## DIRECTIONS
Pull each line holding the word "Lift" from the data.

## EXTRACTED DATA

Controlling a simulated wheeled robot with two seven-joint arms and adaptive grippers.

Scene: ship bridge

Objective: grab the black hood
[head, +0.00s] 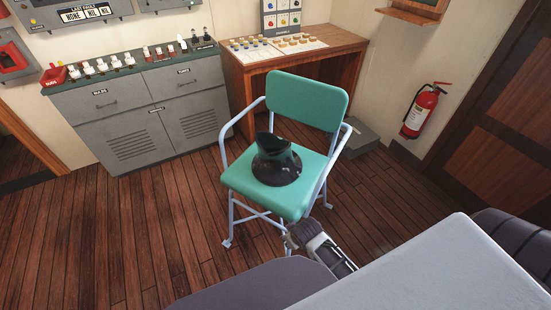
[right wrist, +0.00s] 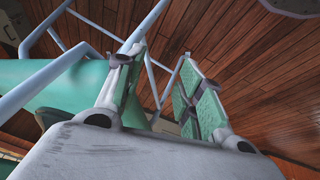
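The black hood (head: 277,165) is a glossy dark piece with a wide round base and a notched, flared top. It stands upright on the seat of the green chair (head: 240,182). My right gripper (head: 291,238) is beside the front right of the seat, below and right of the hood and apart from it. In the right wrist view my right gripper (right wrist: 160,85) has its fingers spread, with nothing between them. The chair's pale tubes and green seat (right wrist: 75,85) show left of and behind the fingers. My left gripper is not in view.
The chair's armrests (head: 330,165) flank the hood. Behind stand a grey cabinet (head: 130,110) with small items on top and a wooden desk (head: 335,45). A red fire extinguisher (head: 422,112) hangs at the right. The wooden floor (head: 110,235) left of the chair is clear.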

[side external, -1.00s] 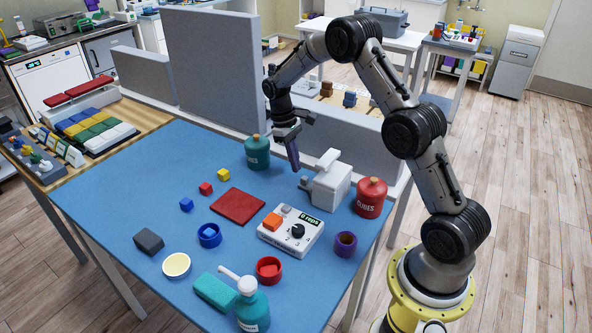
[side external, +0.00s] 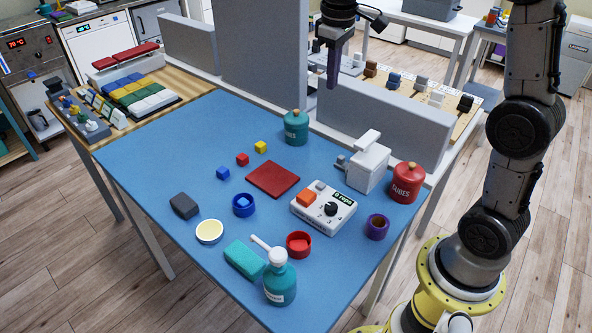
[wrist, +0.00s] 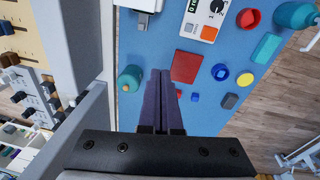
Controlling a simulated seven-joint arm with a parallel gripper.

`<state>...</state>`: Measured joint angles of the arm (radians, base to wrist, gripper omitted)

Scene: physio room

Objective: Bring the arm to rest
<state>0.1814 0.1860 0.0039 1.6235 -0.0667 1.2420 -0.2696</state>
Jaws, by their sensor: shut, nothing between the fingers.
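My gripper (side external: 333,84) is raised above the far edge of the blue table (side external: 140,175), in front of the grey partition. Its dark purple fingers are together with nothing between them; they also show in the wrist view (wrist: 163,85). The fingers are apart from every object on the table. In the wrist view the teal jar (wrist: 130,78) lies just left of the fingers and the red mat (wrist: 186,66) just right.
Grey partitions (side external: 262,60) stand along the table's far edge, near my gripper. A red jar (side external: 406,183), a white dispenser (side external: 368,168), a counter box (side external: 323,210), cubes, bowls and a pump bottle (side external: 280,280) stand on the table. The air around the gripper looks clear.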

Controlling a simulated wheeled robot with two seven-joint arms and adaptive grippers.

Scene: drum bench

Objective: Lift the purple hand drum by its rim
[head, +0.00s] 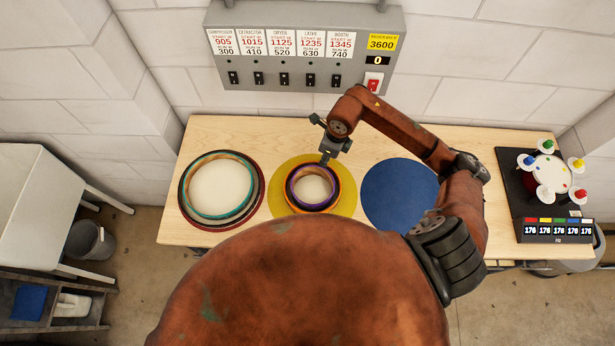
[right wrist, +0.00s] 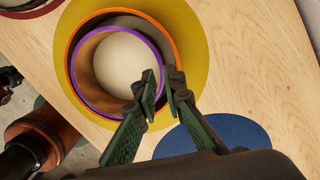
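The purple hand drum (head: 292,201) is a round drum with a purple rim and pale head, nested inside an orange-rimmed drum (head: 353,197) on the yellow disc. It also shows in the right wrist view (right wrist: 79,91). My right gripper (head: 325,158) is at the drum's far side in the head view. The fingertips hide part of both rims.
Nested drums with a teal rim (head: 190,200) stand on the left of the wooden bench (head: 225,130). A blue disc (head: 397,190) lies bare to the right. A black device with coloured knobs (head: 515,190) sits at the right end. A grey switch panel (head: 300,20) hangs behind.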

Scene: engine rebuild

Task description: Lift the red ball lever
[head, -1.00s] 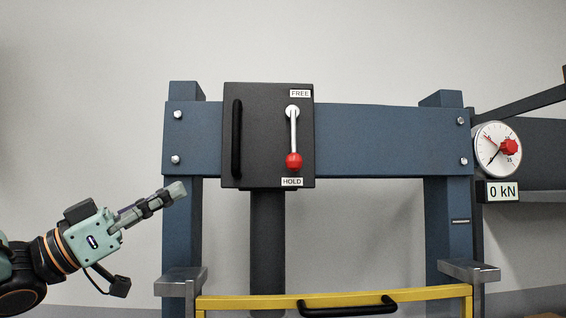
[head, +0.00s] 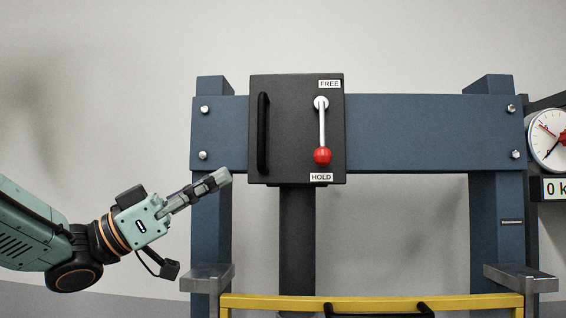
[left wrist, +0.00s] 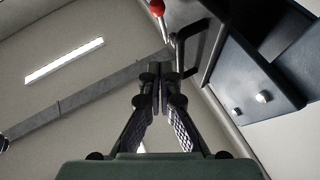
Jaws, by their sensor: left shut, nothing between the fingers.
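The red ball lever (head: 322,155) hangs from a pivot on the front of a black box (head: 293,130). Its silver rod points straight down, with the red ball just above the HOLD label (head: 321,177). The FREE label (head: 329,84) is above the pivot. My left gripper (head: 226,176) is shut and empty, left of and below the box, in front of the blue left post. In the left wrist view the red ball (left wrist: 157,7) shows at the top edge, beyond the closed fingertips (left wrist: 163,72). The gripper is apart from the lever. My right gripper is not in view.
A black vertical handle (head: 263,133) is on the box's left side, between my left gripper and the lever. A blue press frame (head: 430,132) stands behind. A yellow guard (head: 270,301) with a black handle is below. A dial gauge (head: 546,151) is at right.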

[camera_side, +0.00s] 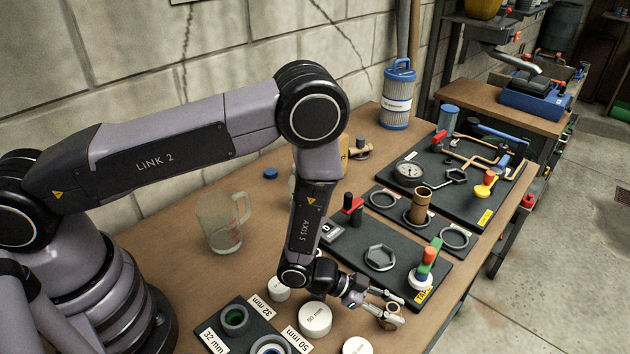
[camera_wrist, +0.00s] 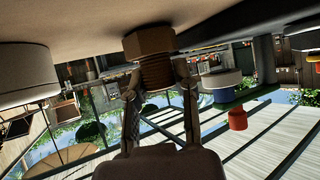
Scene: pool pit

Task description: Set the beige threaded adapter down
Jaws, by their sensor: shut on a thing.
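The beige threaded adapter (camera_wrist: 150,48) is between the two fingertips of my gripper (camera_wrist: 158,88) in the wrist view. Its hex head points to the table side, at the top of that picture, and its threaded part is between the fingers. In the side view, my gripper (camera_side: 384,302) reaches low over the table's front edge area, with the adapter (camera_side: 391,314) small at its tip. My gripper is shut on the adapter. I cannot tell whether the hex head touches the table.
White 50 mm cap (camera_side: 315,318) and another white cap (camera_side: 357,346) stand left of my gripper. A black board (camera_side: 375,286) with a hex ring and coloured stack lies behind it. A labelled ring board (camera_side: 240,330) is farther left. The table's front edge is close on the right.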

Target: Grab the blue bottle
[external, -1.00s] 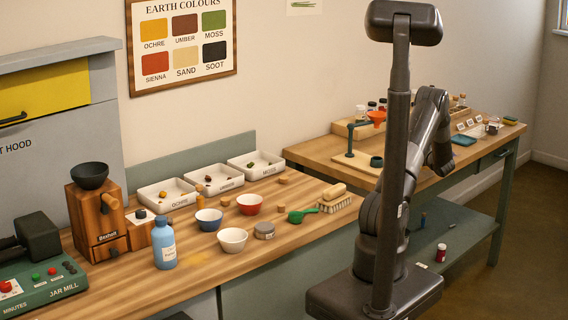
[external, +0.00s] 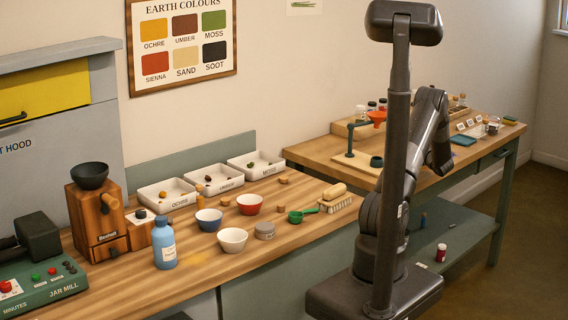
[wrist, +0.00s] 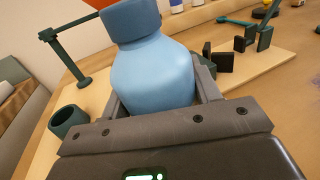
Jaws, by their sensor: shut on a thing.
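A blue bottle (wrist: 152,75) with a darker blue cap (wrist: 130,18) fills the middle of the wrist view. My gripper (wrist: 160,95) is shut on it, with one grey finger on each side of its body. The bottle's lower part is hidden by my gripper. In the external view my arm reaches over the far right table, and my gripper and the bottle in it are hidden there. Another light blue bottle (external: 164,248) with a pale label stands upright on the near table, well away from my arm.
A dark green stand (external: 352,145) holds an orange funnel (external: 376,116) on the far table. A dark green cup (wrist: 66,120) is left of my gripper in the wrist view. Small black blocks (wrist: 222,62) stand to the right. Bowls and trays crowd the near table.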

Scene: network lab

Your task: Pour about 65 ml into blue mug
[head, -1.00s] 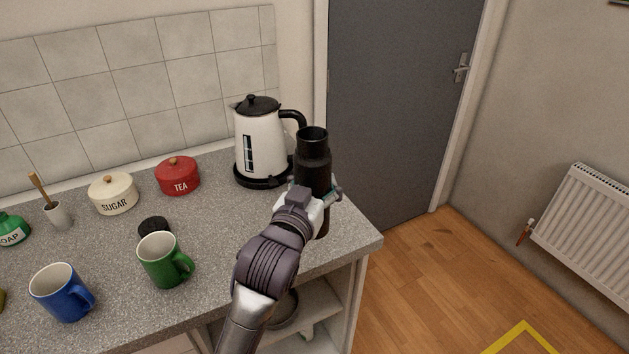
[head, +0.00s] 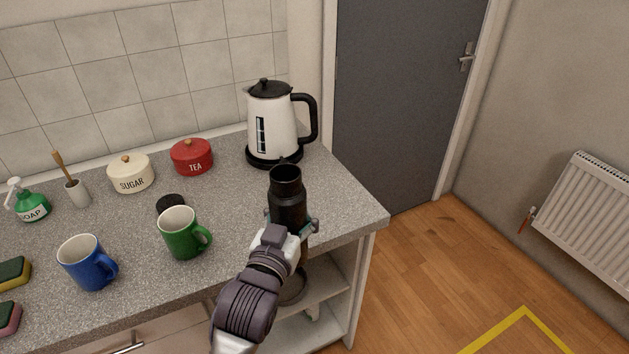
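The blue mug (head: 86,265) stands upright on the grey counter at the left, its handle to the right. My one visible gripper, which I take as the right (head: 292,222), is shut around a black open-topped flask (head: 287,194). The flask is upright near the counter's front right edge, to the right of the mugs; whether its base touches anything is hidden. A small black cap (head: 170,204) lies on the counter behind the green mug. My left gripper is out of view. The inside of the flask is too dark to tell its contents.
The green mug (head: 184,234) stands between the blue mug and the flask. A white kettle (head: 272,128), red tea pot (head: 192,157), sugar pot (head: 131,175), brush holder (head: 78,193) and soap bottle (head: 32,207) line the back. Sponges (head: 13,274) lie at left.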

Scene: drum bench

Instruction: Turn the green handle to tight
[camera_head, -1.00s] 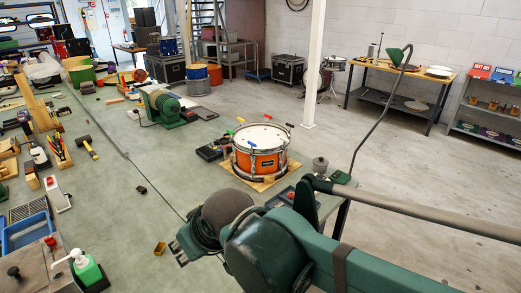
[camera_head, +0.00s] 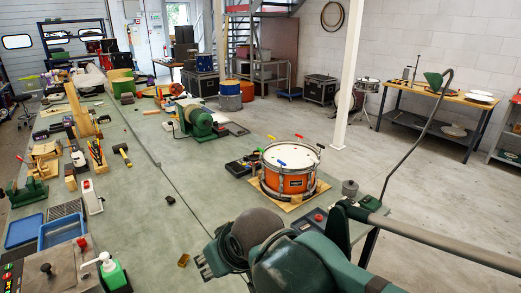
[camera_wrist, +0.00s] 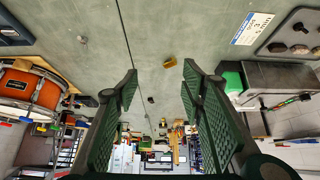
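An orange drum (camera_head: 289,172) with a white head stands on a wooden board on the bench. Small coloured handles sit around its rim: a blue handle (camera_head: 282,164), a red one (camera_head: 299,137), a yellow one (camera_head: 271,138) and a black one (camera_head: 320,146). The drum (camera_wrist: 32,90) also shows at the left edge of the wrist view. My gripper (camera_wrist: 160,72) is open and empty, its two green fingers wide apart above the bench. In the head view my gripper (camera_head: 204,265) is left of and nearer than the drum, well apart from it.
A grey canister (camera_head: 349,188) stands at the bench's right corner. The middle bench is fairly clear.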

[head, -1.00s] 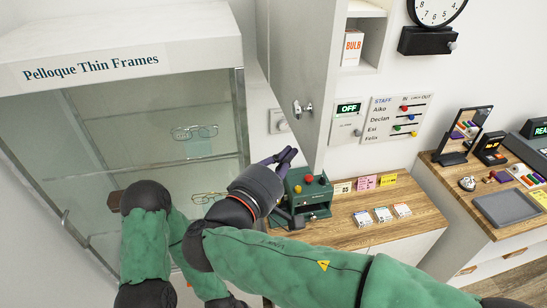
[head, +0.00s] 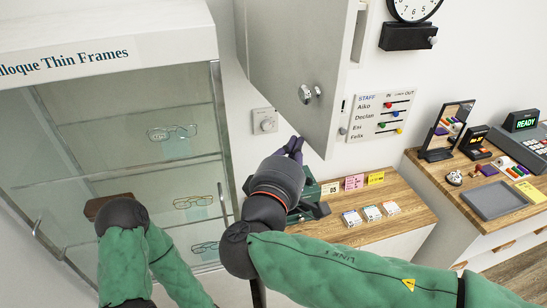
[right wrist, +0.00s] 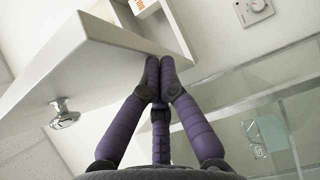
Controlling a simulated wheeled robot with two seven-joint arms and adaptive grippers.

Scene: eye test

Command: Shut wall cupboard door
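The wall cupboard door (head: 290,50) is a pale grey panel with a metal knob (head: 310,94). It stands partly open and hides most of the cupboard inside (head: 359,32); a strip shows past its right edge. My right gripper (head: 295,147) is shut and empty, just below the door's lower edge in the head view. In the right wrist view its fingertips (right wrist: 159,65) overlap the edge of the door (right wrist: 110,60); I cannot tell whether they touch. The knob (right wrist: 65,114) is to their left. My left arm shows at lower left, its gripper out of view.
A glass display case (head: 110,130) with spectacles stands left. Below the door a wooden counter (head: 390,230) holds cards and a dark green device (head: 310,195), partly behind my right gripper. A staff board (head: 382,115) and clock (head: 415,5) hang right.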

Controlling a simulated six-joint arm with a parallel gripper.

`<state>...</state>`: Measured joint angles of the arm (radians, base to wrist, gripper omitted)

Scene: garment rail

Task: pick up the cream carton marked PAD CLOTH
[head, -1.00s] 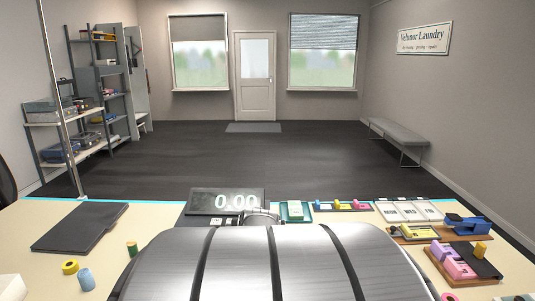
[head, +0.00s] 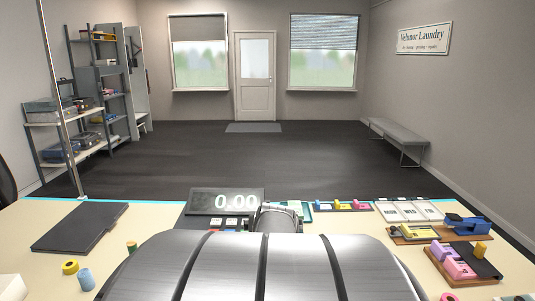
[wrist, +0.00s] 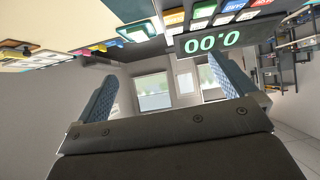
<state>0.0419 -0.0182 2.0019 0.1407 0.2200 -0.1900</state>
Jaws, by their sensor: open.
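No lettering PAD CLOTH can be read in either view. A pale cream block on a teal tray (wrist: 138,33) shows in the upside-down wrist view and may be the carton; I cannot tell. In the head view the teal tray (head: 308,210) is mostly hidden behind my arm. My gripper (wrist: 160,68) is open, with its two blue padded fingers wide apart and nothing between them. The pale block lies beyond the fingertips, apart from them. In the head view my arm hides the fingers.
A scale with a 0.00 display (head: 227,202) stands beside my wrist. A dark folder (head: 80,226), yellow roll (head: 70,267) and blue cup (head: 86,278) lie left. Small coloured blocks (head: 342,206), day cards (head: 408,211) and a dark board with pink blocks (head: 480,262) crowd the right.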

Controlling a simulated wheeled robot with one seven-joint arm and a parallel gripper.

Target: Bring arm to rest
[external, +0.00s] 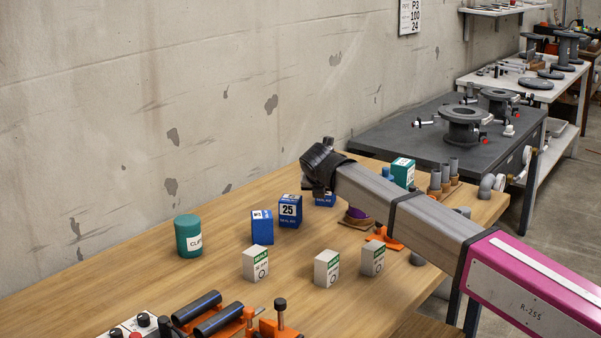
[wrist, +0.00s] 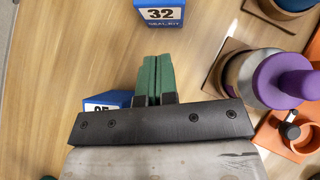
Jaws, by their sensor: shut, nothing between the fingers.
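My gripper (wrist: 154,80) shows in the wrist view with its two green fingers pressed together and nothing between them. It hangs over the wooden table (wrist: 60,50), between a blue box marked 32 (wrist: 162,14) and another blue box (wrist: 107,100) partly hidden by the black gripper mount. In the external view my arm reaches in from the lower right, and its black wrist is above the table near the wall. The fingers themselves cannot be made out there.
Blue boxes (external: 290,211) and white-green boxes (external: 327,268) stand near the arm, with a teal canister (external: 188,236) to the left. A purple-topped container (wrist: 285,80) stands close right of the fingers. Black pipes (external: 218,319) lie at the front.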

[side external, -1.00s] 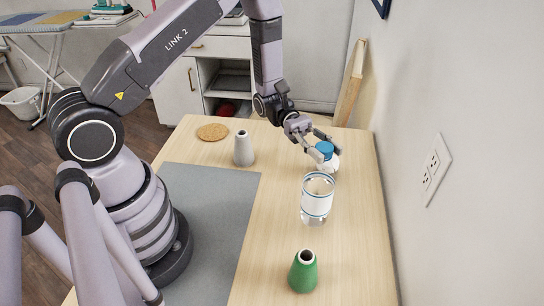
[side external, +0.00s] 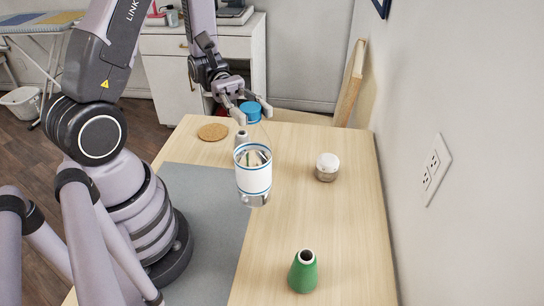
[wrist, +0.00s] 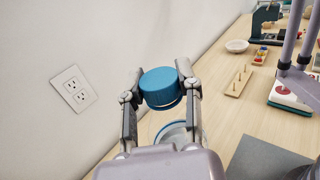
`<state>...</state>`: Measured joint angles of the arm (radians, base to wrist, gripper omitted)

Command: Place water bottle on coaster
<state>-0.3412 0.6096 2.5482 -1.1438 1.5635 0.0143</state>
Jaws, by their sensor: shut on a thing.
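The water bottle (side external: 253,180) has a white band with blue edges, a clear upper part and a blue cap (side external: 250,113). My gripper (side external: 252,105) is shut on the bottle at its cap, and the bottle hangs upright or nearly so, apparently above the table. In the wrist view the blue cap (wrist: 161,88) sits between both fingers, with part of the bottle (wrist: 172,133) below it. The round cork coaster (side external: 212,132) lies flat and bare on the far left of the table, left of the bottle in the side view.
A grey cone spool (side external: 240,137) stands behind the bottle, partly hidden, close to the coaster. A white-lidded jar (side external: 327,166) stands to the right. A green cone (side external: 303,272) stands at the front. A grey mat (side external: 205,220) covers the table's left. The wall bounds the right side.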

## WRITTEN REPLY
Objective: Lift the purple hand drum by its rim
Task description: Lift the red ball lever

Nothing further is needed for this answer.